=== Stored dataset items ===
____

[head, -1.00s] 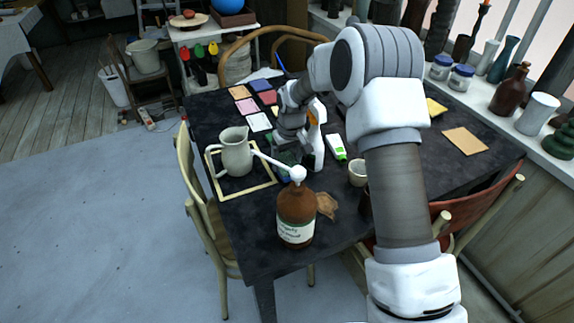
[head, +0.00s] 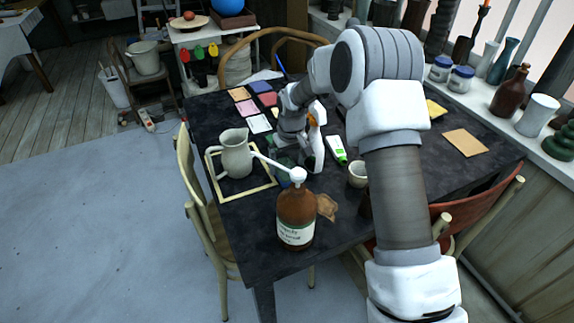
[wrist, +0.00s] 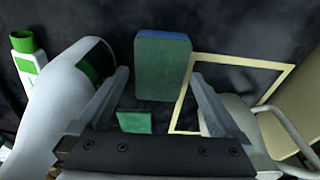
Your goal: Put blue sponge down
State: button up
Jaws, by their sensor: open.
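The blue sponge (wrist: 162,66) shows in the wrist view as a block with a green face towards the camera and a blue strip along its far edge. It is on the dark table, beside the pale square frame (wrist: 240,60). My gripper (wrist: 160,76) is open, with one finger to each side of the sponge in the picture. I see no finger pressed on it. In the head view my gripper (head: 284,152) is low over the table between the jug and the spray bottle, and the sponge is mostly hidden.
A pale jug (head: 235,156) stands in the frame left of my gripper. A white spray bottle (head: 316,150) is close on the right. A brown pump bottle (head: 296,212) stands in front, its spout reaching towards the jug. A small green piece (wrist: 134,121) shows near the left finger.

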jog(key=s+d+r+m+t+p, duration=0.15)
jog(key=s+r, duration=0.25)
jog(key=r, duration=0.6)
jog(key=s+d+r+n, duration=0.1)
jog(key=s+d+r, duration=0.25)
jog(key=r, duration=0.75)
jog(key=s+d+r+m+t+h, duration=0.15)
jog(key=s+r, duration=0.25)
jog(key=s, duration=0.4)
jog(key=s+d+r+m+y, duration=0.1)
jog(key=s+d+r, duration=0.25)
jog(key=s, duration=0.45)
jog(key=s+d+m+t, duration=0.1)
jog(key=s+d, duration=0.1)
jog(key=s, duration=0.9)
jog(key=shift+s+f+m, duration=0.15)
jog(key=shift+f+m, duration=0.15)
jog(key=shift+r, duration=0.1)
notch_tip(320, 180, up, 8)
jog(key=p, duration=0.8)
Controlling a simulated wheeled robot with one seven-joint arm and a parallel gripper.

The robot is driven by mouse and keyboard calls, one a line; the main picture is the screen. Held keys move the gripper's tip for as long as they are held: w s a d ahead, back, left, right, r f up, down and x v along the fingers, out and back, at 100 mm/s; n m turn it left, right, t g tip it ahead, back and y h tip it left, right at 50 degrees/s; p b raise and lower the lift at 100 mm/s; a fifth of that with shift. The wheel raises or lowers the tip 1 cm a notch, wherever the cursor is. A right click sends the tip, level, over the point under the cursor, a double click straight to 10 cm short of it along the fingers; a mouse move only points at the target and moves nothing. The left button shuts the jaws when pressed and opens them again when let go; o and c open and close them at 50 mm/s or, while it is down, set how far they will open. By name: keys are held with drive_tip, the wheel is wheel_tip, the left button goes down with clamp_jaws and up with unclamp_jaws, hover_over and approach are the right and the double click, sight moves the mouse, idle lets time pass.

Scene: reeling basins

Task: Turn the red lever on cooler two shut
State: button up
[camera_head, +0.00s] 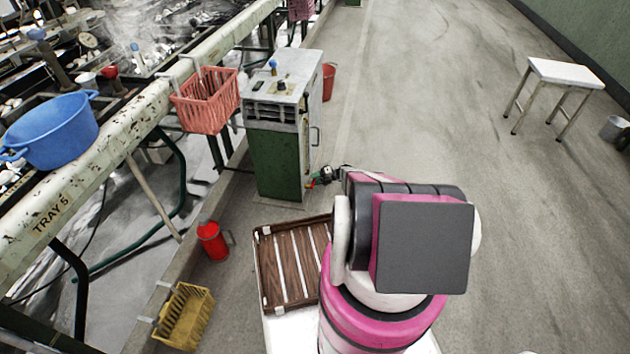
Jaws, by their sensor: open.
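A green and grey cabinet (284,125) with a worn top stands on the floor left of centre, and looks like the cooler. I can read no number on it. A small red part (311,184), likely the lever, shows low at the cabinet's right side. My gripper (322,177) is close beside this red part, at the end of my arm reaching away from me. The gripper is open. It is small in the picture, and I cannot tell whether it touches the red part or how the lever is turned.
A brown slatted crate (263,272) lies before the cabinet. A red can (213,240) and a yellow basket (184,316) are left of it. A red basket (206,99) hangs on the tray rail. A white-topped stool (564,73) stands right; the floor between is clear.

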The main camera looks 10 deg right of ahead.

____

Above this task is a listing with pictures in it. Retype only the lines from the one containing "Task: Turn the red lever on cooler two shut" through the one containing "[camera_head, +0.00s]", both included, and not the pictures.

=== TASK SOLUTION ===
Task: Turn the red lever on cooler two shut
State: button up
[camera_head, +0.00s] 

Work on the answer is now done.